[Saved data entries]
──────
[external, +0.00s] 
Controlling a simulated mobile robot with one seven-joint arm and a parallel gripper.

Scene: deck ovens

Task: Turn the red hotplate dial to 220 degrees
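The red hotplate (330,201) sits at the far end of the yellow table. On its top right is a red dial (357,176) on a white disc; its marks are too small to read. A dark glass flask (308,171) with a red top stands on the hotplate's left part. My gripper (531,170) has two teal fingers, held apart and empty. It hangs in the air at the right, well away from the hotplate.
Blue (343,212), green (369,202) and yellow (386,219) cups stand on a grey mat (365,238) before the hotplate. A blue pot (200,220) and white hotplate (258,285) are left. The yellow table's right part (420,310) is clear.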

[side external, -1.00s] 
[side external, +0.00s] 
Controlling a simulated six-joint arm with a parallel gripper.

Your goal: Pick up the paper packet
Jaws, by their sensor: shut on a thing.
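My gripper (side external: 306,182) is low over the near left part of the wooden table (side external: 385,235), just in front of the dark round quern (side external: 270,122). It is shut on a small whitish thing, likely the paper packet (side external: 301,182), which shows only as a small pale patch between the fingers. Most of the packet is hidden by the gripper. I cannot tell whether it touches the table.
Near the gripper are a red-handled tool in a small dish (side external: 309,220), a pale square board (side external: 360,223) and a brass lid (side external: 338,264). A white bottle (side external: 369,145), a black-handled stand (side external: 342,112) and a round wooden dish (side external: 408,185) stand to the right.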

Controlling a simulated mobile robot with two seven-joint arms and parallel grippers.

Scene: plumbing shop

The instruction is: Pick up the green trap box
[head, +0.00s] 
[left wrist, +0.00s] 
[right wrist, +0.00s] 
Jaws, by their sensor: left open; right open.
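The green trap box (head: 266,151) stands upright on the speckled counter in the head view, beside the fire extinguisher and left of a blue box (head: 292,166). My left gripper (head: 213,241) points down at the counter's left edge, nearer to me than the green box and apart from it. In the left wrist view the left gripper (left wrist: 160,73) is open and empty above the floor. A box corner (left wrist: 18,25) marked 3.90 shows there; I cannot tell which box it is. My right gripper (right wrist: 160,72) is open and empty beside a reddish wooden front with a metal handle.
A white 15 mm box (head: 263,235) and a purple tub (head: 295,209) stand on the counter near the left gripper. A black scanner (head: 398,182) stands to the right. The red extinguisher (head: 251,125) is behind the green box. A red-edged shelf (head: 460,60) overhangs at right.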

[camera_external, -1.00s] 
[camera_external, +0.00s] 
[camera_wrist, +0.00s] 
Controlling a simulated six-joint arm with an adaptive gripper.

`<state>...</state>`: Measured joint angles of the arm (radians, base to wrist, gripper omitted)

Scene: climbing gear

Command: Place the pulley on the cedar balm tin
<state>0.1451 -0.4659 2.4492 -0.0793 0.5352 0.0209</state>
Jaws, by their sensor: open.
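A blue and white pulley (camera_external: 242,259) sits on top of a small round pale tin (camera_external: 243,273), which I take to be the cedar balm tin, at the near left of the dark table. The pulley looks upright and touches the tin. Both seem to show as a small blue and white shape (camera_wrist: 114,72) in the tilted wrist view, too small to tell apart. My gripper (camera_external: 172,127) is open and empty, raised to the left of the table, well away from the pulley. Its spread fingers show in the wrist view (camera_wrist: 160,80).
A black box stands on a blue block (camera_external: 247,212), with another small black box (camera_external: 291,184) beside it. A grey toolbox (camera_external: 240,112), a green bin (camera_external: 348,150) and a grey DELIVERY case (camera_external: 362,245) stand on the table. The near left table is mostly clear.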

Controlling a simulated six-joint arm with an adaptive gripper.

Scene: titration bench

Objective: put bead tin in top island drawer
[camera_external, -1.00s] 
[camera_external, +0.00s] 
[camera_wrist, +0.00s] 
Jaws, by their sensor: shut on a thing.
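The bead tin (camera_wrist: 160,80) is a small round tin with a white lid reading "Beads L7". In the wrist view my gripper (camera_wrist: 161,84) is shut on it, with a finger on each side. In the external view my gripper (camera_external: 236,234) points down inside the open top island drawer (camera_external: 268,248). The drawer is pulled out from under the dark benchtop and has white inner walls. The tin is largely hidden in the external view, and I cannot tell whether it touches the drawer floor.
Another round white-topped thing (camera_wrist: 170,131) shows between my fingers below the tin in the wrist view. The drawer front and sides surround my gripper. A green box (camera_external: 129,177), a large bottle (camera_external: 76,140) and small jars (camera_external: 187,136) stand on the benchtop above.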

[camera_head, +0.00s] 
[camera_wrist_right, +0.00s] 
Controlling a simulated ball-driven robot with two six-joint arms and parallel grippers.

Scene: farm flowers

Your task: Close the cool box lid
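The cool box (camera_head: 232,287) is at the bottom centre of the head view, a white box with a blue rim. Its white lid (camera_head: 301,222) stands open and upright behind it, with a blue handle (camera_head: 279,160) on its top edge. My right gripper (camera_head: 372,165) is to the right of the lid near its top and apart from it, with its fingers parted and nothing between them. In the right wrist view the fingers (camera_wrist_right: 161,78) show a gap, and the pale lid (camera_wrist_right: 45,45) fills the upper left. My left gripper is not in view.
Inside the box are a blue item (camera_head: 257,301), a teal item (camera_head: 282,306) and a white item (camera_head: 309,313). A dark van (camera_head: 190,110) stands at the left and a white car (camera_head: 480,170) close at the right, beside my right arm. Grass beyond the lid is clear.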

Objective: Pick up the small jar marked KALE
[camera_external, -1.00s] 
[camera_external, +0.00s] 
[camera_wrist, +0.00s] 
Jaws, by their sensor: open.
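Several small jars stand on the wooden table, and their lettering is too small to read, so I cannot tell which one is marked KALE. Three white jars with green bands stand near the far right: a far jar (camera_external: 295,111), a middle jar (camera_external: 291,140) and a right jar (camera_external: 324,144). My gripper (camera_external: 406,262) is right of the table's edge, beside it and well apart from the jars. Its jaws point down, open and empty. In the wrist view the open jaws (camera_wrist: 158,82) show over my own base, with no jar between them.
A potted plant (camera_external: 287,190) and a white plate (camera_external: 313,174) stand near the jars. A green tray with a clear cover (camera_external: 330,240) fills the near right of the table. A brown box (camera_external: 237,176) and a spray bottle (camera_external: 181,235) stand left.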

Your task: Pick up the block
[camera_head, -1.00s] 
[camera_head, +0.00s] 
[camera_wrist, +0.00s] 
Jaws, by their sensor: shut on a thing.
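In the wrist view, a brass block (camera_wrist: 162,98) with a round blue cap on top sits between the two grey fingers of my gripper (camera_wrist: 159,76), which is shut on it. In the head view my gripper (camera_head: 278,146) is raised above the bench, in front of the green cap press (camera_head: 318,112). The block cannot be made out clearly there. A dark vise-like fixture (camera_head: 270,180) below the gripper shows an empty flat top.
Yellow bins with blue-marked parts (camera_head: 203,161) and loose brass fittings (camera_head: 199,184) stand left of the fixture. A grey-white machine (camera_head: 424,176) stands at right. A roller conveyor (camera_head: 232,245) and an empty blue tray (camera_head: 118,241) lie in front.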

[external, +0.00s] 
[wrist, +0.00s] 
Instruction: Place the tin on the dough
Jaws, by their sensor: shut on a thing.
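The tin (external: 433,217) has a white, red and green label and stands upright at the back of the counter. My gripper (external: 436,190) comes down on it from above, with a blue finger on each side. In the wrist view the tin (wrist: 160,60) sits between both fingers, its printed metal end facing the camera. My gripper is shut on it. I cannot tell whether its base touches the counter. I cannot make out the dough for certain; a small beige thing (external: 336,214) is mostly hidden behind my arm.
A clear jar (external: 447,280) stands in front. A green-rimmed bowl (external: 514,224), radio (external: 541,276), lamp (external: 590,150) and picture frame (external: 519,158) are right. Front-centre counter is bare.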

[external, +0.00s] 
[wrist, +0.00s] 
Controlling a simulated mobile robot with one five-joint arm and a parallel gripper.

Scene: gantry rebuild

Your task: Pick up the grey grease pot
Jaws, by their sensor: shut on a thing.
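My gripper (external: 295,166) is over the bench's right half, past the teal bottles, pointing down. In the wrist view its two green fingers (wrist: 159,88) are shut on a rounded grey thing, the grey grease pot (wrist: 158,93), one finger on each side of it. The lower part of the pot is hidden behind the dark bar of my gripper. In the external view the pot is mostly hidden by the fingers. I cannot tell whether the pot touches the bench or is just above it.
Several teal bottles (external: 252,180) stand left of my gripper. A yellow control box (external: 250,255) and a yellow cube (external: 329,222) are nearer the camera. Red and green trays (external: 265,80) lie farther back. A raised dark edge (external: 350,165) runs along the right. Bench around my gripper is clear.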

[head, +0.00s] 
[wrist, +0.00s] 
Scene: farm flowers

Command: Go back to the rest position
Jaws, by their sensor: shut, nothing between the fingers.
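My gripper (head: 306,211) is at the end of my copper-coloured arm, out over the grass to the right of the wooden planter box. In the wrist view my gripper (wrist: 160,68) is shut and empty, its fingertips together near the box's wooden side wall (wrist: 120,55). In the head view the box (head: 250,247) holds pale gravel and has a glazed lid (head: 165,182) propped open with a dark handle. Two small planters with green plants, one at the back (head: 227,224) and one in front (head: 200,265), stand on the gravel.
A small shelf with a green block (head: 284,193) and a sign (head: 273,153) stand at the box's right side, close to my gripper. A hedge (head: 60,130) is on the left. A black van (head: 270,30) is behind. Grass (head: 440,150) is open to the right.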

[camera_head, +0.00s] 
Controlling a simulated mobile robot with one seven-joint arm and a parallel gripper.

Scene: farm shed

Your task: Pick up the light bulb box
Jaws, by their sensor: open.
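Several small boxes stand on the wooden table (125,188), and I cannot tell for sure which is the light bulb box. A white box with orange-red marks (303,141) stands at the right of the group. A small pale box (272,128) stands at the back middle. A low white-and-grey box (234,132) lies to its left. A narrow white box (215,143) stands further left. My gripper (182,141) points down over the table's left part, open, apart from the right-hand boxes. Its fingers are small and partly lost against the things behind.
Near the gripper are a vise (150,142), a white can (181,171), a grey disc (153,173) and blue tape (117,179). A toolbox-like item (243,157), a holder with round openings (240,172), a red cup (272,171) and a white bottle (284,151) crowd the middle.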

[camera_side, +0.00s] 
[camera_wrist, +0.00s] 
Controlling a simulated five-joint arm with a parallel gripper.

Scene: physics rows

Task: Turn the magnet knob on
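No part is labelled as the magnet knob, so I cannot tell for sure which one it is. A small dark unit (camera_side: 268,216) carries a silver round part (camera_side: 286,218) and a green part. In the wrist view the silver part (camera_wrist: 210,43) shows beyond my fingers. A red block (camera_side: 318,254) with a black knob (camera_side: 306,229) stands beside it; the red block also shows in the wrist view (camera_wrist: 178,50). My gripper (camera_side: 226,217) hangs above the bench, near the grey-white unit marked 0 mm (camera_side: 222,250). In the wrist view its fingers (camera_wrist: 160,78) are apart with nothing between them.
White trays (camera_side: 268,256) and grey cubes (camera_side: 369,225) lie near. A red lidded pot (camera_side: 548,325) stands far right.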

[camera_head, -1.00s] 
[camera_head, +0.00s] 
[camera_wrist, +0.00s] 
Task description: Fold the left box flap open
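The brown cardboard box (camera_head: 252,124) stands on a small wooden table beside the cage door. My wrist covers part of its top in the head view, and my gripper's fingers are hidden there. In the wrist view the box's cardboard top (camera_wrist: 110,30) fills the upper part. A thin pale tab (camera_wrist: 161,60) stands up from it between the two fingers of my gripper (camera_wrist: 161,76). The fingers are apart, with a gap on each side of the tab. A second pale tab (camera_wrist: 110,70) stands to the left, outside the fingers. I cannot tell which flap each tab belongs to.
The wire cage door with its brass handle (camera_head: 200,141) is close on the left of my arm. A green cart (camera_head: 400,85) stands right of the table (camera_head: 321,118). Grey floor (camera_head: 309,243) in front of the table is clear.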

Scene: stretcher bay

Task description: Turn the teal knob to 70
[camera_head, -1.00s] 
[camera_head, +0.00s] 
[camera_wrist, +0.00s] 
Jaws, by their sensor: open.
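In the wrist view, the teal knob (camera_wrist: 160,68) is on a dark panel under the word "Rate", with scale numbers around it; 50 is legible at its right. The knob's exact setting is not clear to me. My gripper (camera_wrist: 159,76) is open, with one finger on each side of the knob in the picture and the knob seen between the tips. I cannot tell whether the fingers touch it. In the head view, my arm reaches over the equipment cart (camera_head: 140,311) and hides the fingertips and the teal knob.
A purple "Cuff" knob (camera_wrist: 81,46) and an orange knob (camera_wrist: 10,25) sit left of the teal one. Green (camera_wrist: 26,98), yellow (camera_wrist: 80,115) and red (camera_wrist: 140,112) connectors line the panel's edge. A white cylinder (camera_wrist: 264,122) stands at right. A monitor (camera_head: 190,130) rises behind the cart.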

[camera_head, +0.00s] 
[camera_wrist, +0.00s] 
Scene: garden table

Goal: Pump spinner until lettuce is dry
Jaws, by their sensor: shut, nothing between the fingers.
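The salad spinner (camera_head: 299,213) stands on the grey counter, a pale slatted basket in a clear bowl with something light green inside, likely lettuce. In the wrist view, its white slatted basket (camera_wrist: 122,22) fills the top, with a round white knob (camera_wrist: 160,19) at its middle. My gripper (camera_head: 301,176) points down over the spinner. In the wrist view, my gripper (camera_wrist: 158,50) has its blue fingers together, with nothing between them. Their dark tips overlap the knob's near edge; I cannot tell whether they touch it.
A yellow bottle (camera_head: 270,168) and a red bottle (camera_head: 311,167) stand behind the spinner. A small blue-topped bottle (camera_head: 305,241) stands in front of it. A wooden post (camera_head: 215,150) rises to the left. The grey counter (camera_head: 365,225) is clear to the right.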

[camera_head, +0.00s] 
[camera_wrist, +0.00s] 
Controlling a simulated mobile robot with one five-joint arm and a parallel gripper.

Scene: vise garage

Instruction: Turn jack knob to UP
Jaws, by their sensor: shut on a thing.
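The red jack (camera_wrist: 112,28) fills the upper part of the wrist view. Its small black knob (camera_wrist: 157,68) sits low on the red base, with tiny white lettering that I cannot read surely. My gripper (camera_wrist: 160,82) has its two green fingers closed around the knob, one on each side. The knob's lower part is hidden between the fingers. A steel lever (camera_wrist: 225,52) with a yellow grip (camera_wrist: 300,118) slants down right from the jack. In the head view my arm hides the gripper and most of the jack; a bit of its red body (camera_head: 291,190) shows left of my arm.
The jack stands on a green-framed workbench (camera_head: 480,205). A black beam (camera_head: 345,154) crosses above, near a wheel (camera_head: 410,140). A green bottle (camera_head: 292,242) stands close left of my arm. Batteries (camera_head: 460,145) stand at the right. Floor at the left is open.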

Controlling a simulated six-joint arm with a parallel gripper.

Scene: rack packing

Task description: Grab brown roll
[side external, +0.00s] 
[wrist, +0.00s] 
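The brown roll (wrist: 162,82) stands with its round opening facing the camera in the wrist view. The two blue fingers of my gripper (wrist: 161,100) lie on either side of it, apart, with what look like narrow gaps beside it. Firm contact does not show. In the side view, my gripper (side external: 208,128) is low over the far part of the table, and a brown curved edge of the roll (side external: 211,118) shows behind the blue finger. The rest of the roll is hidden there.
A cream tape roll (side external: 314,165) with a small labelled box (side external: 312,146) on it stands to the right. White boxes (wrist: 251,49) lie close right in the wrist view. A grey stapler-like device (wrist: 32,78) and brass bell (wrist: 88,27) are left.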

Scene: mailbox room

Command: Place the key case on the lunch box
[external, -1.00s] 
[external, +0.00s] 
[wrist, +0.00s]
──────
Reproduce each line of the entries in which the word "Objective" is found.

*Exercise response*:
Objective: put bead tin in top island drawer
Objective: Pick up the small jar marked KALE

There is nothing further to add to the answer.